O CAMINHO DA SERPENTE

"Reconhecer a verdade como verdade, e ao mesmo tempo como erro; viver os contrários, não os aceitando; sentir tudo de todas as maneiras, e não ser nada, no fim, senão o entendimento de tudo [...]".

"Ela atravessa todos os mistérios e não chega a conhecer nenhum, pois lhes conhece a ilusão e a lei. Assume formas com que, e em que, se nega, porque, como passa sem rasto recto, pode deixar o que foi, visto que verdadeiramente o não foi. Deixa a Cobra do Éden como pele largada, as formas que assume não são mais que peles que larga.
E quando, sem ter tido caminho, chega a Deus, ela, como não teve caminho, passa para além de Deus, pois chegou ali de fora"

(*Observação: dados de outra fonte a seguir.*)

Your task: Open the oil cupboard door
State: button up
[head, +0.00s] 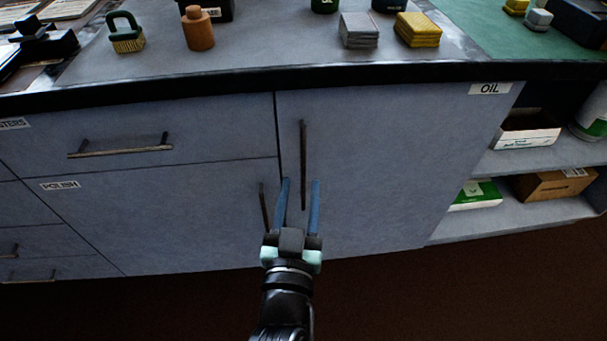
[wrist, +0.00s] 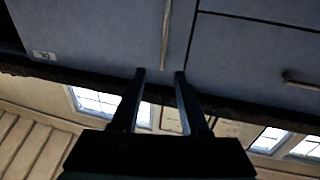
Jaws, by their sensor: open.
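The oil cupboard door (head: 390,160) is a blue-grey panel with an "OIL" label (head: 490,88) at its upper right. It sits flush with the cabinet front, closed. Its dark vertical bar handle (head: 303,150) is near the door's left edge. My gripper (head: 300,182) is open, its two blue fingers pointing up in the head view, on either side of the handle's lower part as seen there. In the wrist view the handle (wrist: 167,30) runs up from just above the space between the fingertips (wrist: 159,74). Contact and depth between fingers and handle cannot be told.
Left of the door are a drawer with a horizontal handle (head: 120,148) and a "POLISH" door (head: 150,215) with a vertical handle (head: 264,208). Open shelves (head: 545,158) with boxes stand to the right. The worktop (head: 270,50) above holds a brush, a bottle and stacked pads.

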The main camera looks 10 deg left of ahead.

- Fernando Pessoa, O Caminho da Serpente

Saúde, Irmãos ! É a Hora !


quinta-feira, 5 de fevereiro de 2009

Bildnis eines Schattens / Retrato de uma Sombra

Os teus olhos, rasto de luz dos meus passos;
a tua testa, lavrada pelo brilho dos punhais;
as tuas sobrancelhas, orla do caminho da tragédia;
as tuas pestanas, mensageiros de longas cartas;
os teus cabelos, corvos, corvos, corvos;
as tuas faces, campo de armas da madrugada;
os teus lábios, hóspedes tardios;
os teus ombros, estátua do esquecimento;
os teus seios, amigos das minhas serpentes;
os teus braços, álamos à porta do castelo;
as tuas mãos, tábuas de juras mortas;
as tuas ancas, pão e esperança;
o teu sexo, lei do fogo na floresta;
as tuas coxas, asas no abismo;
os teus joelhos, máscaras da tua altivez;
os teus pés, campo de batalha dos pensamentos;
as tuas solas, criptas em chamas;
as tuas pegadas, olho da nossa despedida.

- Paul Celan (1920-1970), A Morte é uma Flor (Poemas do espólio), tradução, posfácio e notas de João Barrento, Lisboa, Cotovia, 1998, p.19.

11 comentários:

Anónimo disse...

Queixinha:já havia postado este poema neste blog!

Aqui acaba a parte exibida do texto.